- [Source excerpt]:
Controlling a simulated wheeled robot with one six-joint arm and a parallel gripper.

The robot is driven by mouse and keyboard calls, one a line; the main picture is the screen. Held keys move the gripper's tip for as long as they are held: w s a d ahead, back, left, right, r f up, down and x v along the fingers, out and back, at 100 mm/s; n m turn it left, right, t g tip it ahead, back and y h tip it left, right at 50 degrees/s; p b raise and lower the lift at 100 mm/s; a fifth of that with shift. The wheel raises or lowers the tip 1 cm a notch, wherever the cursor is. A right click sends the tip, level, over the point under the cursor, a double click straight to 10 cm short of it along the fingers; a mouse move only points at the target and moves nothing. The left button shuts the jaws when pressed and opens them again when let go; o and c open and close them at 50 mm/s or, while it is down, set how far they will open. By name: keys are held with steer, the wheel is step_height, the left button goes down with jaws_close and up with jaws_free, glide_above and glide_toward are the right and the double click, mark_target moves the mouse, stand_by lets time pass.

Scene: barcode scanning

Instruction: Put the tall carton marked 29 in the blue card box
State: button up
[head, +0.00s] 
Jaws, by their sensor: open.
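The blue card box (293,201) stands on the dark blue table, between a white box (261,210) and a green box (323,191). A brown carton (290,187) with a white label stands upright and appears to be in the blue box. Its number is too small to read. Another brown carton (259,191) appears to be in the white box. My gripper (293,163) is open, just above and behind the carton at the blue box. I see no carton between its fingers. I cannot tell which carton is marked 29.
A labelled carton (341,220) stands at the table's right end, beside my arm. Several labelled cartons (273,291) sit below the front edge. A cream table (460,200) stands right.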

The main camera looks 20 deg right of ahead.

- [Task prompt]:
Repeat, without change, each line of the data above from the one that contains "State: button up" through the final line, counting both.

- [Finished task]:
State: button up
[head, +0.00s] 
Jaws, by their sensor: open.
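The blue card box (293,201) stands on the dark blue table, between a white box (261,210) and a green box (323,191). A brown carton (290,187) with a white label stands upright and appears to be in the blue box. Its number is too small to read. Another brown carton (259,191) appears to be in the white box. My gripper (293,163) is open, just above and behind the carton at the blue box. I see no carton between its fingers. I cannot tell which carton is marked 29.
A labelled carton (341,220) stands at the table's right end, beside my arm. Several labelled cartons (273,291) sit below the front edge. A cream table (460,200) stands right.

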The main camera looks 20 deg right of ahead.

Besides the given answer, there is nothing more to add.